AUSTIN – Bracewell & Giuliani LLP successfully received mandamus relief from the Supreme Court of Texas in a first party windstorm case in In re National Lloyds Ins. Co., No. 13-0761, __ S.W.3d __ (Oct. 31, 2014) (per curiam). After holding that a trial court abused its discretion in ordering the defendant insurer to produce evidence related to insurance claims other than the plaintiff’s, the Supreme Court granted relief and ordered the trial court to withdraw its order.
The Supreme Court held that the trial court abused its discretion in compelling the production of claims files for other insureds, even when those claims involved the same storms and adjusting firms in the same town. As the Court explained, alleging the claims files are relevant to prove a bad faith or underpayment claim is not enough, as the Court “fail[s] to see how National Lloyds’ overpayment, underpayment, or proper payment of the claims of unrelated third parties is probative of its conduct with respect to Erving’s undervaluation claims at issue in this case.”
While the other claims had some linkage to the Plaintiff’s claim involving the same storm, the Court explained that is not enough “given the many variables associated with a particular claim, such as when the claim is filed, the condition of the property at the time of filing (including the presence of any preexisting damage), and the type and extent of damage inflicted by the covered event.”
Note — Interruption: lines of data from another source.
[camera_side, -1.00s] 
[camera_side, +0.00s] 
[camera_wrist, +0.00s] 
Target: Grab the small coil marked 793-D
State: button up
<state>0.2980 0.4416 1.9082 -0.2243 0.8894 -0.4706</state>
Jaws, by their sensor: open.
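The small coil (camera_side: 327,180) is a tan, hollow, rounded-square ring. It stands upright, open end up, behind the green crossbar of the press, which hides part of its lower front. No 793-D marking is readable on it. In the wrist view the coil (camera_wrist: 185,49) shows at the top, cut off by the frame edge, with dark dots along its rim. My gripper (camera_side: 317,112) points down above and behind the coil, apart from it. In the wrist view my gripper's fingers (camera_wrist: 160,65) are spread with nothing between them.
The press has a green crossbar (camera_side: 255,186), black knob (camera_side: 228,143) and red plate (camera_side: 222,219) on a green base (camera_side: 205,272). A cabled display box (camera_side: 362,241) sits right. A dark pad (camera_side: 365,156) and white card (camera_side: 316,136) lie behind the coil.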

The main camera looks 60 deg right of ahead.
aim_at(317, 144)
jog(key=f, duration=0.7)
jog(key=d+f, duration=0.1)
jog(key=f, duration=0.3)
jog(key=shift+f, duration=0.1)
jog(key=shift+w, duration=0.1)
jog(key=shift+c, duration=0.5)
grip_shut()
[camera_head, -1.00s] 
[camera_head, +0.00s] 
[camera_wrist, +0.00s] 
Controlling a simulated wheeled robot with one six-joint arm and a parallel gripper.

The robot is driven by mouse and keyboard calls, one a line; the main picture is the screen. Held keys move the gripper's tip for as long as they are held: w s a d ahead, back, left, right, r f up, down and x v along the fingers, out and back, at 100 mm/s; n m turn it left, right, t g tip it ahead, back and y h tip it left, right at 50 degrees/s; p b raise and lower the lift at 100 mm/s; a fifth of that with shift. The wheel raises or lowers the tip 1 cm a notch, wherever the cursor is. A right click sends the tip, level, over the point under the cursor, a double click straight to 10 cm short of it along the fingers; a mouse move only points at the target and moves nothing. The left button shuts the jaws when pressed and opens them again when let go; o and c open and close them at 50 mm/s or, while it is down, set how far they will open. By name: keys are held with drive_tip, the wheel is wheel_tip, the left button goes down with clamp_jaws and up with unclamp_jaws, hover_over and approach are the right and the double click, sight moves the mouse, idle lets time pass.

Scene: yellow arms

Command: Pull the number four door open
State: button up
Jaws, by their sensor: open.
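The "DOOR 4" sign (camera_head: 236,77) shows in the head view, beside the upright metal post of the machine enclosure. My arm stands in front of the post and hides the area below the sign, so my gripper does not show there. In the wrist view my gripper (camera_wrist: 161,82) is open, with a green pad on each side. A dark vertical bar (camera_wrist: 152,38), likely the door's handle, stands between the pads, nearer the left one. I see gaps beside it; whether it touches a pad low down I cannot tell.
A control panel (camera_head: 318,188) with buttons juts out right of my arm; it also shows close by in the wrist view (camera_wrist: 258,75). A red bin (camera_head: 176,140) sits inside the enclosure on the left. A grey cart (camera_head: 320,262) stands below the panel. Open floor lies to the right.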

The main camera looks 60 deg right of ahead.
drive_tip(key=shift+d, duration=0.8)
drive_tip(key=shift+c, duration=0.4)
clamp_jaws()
As the Court pointedly stated, “[s]couring claim files in hopes of finding similarly situated claimants whose claims were evaluated differently from Erving’s is at best an ‘impermissible fishing expedition.’” This opinion should preclude both the recent practice of Plaintiffs’ firms seeking all claims files involving a particular storm in all cases they file. It should also prevent use of any information gained from such a fishing expedition in a particular case they select for trial, because as the Court noted, because the plaintiff sought information not reasonably calculated to lead to the discovery of admissible evidence, the trial court’s order compelling such information is necessarily overbroad.